▶ [WHAT TO DO]: Count how many lines mention the word "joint". Write that number alone.

▶ [INPUT]:
******************************

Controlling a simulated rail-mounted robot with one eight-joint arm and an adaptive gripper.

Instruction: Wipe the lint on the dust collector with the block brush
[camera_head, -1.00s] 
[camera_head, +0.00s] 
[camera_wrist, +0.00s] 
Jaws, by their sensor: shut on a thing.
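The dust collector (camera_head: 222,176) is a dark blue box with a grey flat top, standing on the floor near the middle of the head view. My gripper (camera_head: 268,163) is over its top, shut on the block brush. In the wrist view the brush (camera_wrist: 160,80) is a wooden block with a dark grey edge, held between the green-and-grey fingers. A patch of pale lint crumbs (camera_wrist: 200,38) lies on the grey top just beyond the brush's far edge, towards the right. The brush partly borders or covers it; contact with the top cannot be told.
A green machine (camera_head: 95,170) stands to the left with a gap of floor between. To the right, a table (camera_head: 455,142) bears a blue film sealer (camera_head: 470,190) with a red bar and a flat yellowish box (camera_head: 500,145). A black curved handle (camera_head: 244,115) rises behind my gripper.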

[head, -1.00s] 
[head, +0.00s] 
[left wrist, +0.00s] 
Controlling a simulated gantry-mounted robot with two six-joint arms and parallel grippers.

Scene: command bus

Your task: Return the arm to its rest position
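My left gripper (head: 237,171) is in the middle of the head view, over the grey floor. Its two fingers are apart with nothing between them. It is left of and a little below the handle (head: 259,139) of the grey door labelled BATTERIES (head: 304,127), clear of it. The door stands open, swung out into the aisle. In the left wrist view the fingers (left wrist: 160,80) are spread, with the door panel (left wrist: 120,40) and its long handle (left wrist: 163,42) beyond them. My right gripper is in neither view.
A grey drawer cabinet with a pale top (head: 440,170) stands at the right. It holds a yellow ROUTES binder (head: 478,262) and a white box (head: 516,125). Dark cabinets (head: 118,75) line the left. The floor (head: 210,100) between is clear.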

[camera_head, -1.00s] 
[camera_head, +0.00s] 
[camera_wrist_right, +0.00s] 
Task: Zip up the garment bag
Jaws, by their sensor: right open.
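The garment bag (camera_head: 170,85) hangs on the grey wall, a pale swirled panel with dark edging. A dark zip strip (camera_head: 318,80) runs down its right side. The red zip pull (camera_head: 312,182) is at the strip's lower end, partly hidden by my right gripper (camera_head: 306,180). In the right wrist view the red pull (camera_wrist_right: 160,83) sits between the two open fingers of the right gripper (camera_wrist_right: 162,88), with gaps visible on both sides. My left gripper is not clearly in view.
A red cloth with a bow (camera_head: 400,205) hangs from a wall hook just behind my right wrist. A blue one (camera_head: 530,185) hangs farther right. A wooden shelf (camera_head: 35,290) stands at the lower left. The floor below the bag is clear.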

******************************

▶ [WRITTEN ANSWER]: 2